The closing verses include the following advice: ‘By understanding the meaning of the two truths, the way things exist, we ascertain through the four truths how we arrive in and how we leave the cycle of existence. Engendered by valid cognition our faith in the three refuges will be firm.’
Next, His Holiness read a short piece by Changkya Rölpé Dorjé (1717-1786), ‘Recognizing My Old Mother’. He mentioned that Gyen Tempa Tenzin was so intrigued by the text that he wrote his own commentary to it, which His Holiness has received. The short text deals with the way things exist by way of dependence on other factors. It’s this that makes freedom possible.
During his reading, His Holiness recounted stories from Jé Tsongkhapa’s life. His first teacher Dondrup Rinchen advised him to study the great Middle Way treatises. This he did in Central Tibet and sat for exams in what he learned. During a vision of Manjushri he put questions to him, but didn’t understand the curt replies. Manjushri recommended he accumulate merit and purify negativities. He went into retreat and during that time had a dream of Nagarjuna and his disciples.

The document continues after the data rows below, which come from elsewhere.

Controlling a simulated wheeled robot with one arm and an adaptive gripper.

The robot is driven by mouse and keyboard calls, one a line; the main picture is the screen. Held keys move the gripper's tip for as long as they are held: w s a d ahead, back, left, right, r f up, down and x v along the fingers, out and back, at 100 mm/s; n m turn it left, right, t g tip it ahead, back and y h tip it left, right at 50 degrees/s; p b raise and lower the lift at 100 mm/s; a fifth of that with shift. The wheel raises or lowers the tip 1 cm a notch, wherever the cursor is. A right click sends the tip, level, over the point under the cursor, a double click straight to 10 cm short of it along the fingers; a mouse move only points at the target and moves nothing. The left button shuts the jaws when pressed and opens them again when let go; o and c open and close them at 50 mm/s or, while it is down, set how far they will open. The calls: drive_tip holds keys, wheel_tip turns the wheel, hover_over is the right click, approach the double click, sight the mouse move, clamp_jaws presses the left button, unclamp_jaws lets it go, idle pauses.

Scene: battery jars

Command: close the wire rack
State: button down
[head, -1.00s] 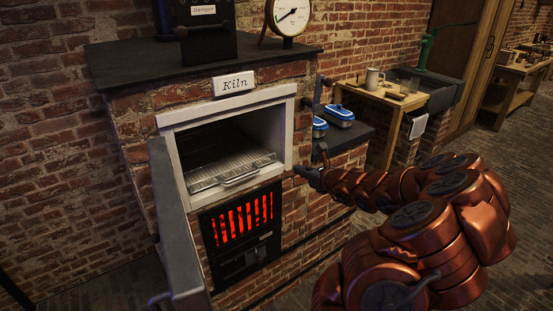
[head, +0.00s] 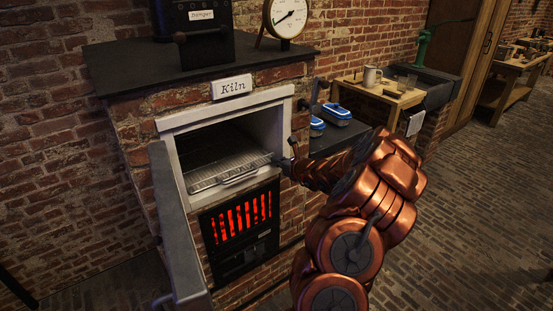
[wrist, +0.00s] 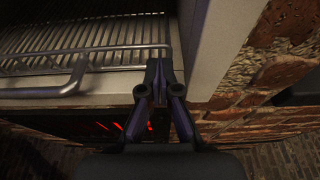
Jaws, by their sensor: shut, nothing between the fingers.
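The wire rack (head: 230,172) is a silver grid with a handle on its front edge, in the opening of the white-framed kiln (head: 222,119). In the wrist view the rack (wrist: 85,40) fills the upper left, with its curved handle (wrist: 62,88) at the left. My gripper (head: 281,163) is at the right front corner of the rack. In the wrist view my gripper (wrist: 158,68) is shut and empty, its tips at the rack's front right corner. I cannot tell whether they touch it.
The grey kiln door (head: 177,225) stands open at the left. A barred grate (head: 243,218) glows red below the opening. Blue-lidded containers (head: 336,111) sit on a dark ledge at the right. The kiln frame's right side (wrist: 206,50) is close beside my gripper.

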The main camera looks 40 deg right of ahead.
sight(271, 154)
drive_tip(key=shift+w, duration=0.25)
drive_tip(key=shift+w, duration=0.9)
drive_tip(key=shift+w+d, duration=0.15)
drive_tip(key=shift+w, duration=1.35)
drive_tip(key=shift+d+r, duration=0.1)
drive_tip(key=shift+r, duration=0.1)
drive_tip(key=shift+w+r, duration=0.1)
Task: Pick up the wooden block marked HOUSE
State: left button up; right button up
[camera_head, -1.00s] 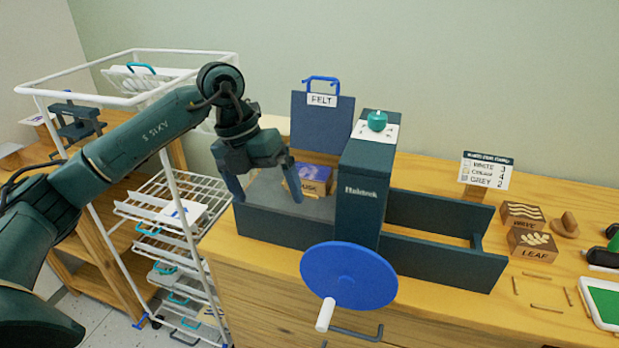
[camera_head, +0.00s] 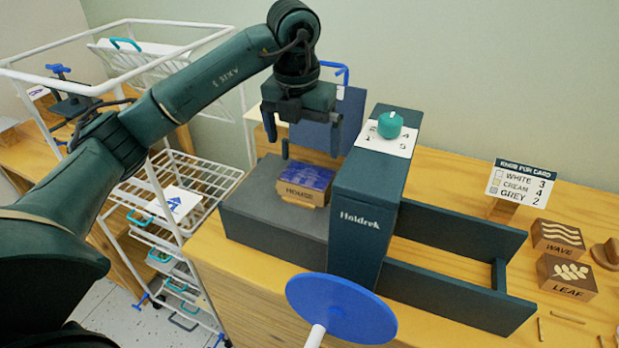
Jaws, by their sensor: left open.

One of them touched a book he’d written to Tsongkhapa’s head. He recognised him as Buddhapalita and the next day consulted the text, where he read, ‘if the aggregates were the self, they would not have the characteristics of the aggregates’, which sparked insight into the correct view of emptiness. As a result, he composed ‘Praise to the Buddha for Teaching Dependent Arising’. His Holiness advised his listeners that this is a text to learn, recite and think about.
The colophon of Changkya’s text records that it was written at the Five Peak Mountain of Wu Tai Shan.
His Holiness noted that there is a large community of Mongolians at Gomang. The monastery has long had a special connection with people of Mongolian ethnicity, there were 100 there in 1959. Tibetan Buddhism travelled to Mongolia with Drogön Chöggyal Phagpa and later with Sonam Gyatso, the Third Dalai Lama. During the revolution in the early 20th century, hundreds of monks were killed, but after the country regained its independence, the situation improved.
Geshé Lobsang Gelek offered thanks to the distinguished guests for their attendance and to everyone who has contributed to the completion of the new debate yard. He concluded with prayers that His Holiness lives long, that his wishes be fulfilled and that the cause of Tibet be resolved.